Louis Vuitton founded his own brand of leather goods. He was the trunk maker of the wife of Napoleon III, Empress Eugenie de Montijo. He was a French businessman and fashion designer.
Early Life of Louis Vuitton
Born in Anchay, France on August 4, 1821, Louis Vuitton was from the working class of joiners, farmers, carpenters, and milliners. His father was a farmer, and his mother was a milliner. He was orphaned at the age of 10 years old when his mother died. However, his father also died sooner than expected.
Louis Vuitton’s Career
At age 13, Louis Vuitton left for Paris alone and on foot in the spring of 1835. He walked for at least two years and did odd jobs to stay alive. He arrived in Paris when he was 16 years old in 1837 after a 292-mile trek.
Paris was in poverty back then. Louis Vuitton became an apprentice of Monsieur Marechal, an accomplished packer and box maker. At that time, box making was an urbane and respectable craft. The fashionable class of Paris considered Vuitton one of the best practitioners after just a few years.
At the age of 33, Louis Vuitton married Clemence-Emilie Parriaux, who was just 17 years old at that time. He opened his own workshop when he got married. In 1858, he introduced the stackable rectangular-shaped trunks. The great demand for these trunks allowed Vuitton to open a larger workshop.
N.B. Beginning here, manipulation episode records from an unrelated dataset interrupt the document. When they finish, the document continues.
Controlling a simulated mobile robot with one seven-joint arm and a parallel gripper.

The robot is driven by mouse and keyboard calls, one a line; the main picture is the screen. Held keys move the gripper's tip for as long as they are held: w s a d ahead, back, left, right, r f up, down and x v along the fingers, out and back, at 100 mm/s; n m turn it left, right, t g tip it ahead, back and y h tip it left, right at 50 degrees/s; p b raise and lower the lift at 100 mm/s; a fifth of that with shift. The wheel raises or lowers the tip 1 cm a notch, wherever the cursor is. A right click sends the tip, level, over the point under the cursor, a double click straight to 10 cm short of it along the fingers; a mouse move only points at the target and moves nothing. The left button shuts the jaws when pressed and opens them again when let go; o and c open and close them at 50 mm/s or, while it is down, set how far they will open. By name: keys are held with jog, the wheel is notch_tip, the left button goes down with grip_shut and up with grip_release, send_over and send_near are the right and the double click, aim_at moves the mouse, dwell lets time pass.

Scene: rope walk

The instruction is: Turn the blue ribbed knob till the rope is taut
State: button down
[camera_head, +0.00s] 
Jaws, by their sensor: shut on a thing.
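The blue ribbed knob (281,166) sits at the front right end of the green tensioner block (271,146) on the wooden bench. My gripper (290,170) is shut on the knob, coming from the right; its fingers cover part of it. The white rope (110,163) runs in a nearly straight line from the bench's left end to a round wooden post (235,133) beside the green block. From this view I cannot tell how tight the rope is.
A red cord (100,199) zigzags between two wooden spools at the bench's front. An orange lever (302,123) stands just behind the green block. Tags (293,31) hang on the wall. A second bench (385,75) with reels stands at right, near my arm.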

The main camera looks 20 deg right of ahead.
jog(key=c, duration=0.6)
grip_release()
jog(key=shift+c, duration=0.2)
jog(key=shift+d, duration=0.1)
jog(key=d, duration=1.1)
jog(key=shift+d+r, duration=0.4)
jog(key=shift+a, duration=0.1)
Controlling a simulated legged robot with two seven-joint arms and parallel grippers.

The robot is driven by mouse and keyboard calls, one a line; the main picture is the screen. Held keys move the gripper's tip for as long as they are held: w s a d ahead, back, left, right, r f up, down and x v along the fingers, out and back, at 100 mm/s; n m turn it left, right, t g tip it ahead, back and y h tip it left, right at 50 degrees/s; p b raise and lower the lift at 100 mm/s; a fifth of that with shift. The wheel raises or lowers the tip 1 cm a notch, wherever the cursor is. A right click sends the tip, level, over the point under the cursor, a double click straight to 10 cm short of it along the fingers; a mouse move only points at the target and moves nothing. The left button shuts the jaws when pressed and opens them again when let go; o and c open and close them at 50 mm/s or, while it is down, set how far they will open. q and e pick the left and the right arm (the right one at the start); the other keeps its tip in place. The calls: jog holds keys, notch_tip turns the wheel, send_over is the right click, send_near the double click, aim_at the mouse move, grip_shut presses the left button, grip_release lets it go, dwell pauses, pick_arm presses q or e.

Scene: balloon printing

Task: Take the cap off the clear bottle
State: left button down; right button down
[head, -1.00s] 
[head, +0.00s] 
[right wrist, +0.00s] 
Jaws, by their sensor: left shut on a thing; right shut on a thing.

Louis Vuitton became the box maker and packer of Eugenie de Montijo, wife of Napoleon III, after the French Empire’s reestablishment. The Empress Montijo was instrumental in introducing Vuitton to the other royal and elite clients.
In 1867, the Exposition Universelle, an international exposition in Paris, awarded a bronze medal to Louis Vuitton. The award made Vuitton even more popular.
How Louis Vuitton Created a Luxury Brand
After the Franco-Prussian War and the siege of Paris, Vuitton found his workshop in ruins and his equipment stolen. He devoted his time and energy to restoring his business. He built his new workshop at 1 Rue Scribe and decided to focus on luxury.
His workshop was the previous home of the Jockey Club. As such, it had an aristocratic feel. Louis Vuitton introduced his red stripes and beige canvas trunk design in 1872. The luxurious, yet simple, design appealed to the new elite. Vuitton was able to transform his brand into a luxury one.
Louis Vuitton won the grand prize and gold medal at the Exposition Universelle in 1889. His luxury brand even became more popular.
The Death and Legacy of Louis Vuitton
Louis Vuitton was at the helm of his business until his death on February 27, 1892. His son, Georges, took over and made the Louis Vuitton brand gain worldwide attention. He created the LV monogram in 1896 to find the widespread copying of patterns.
In 1914, Georges Vuitton opened the Louis Vuitton building in Champs-Elysees. It was touted as the largest travel goods store in the world.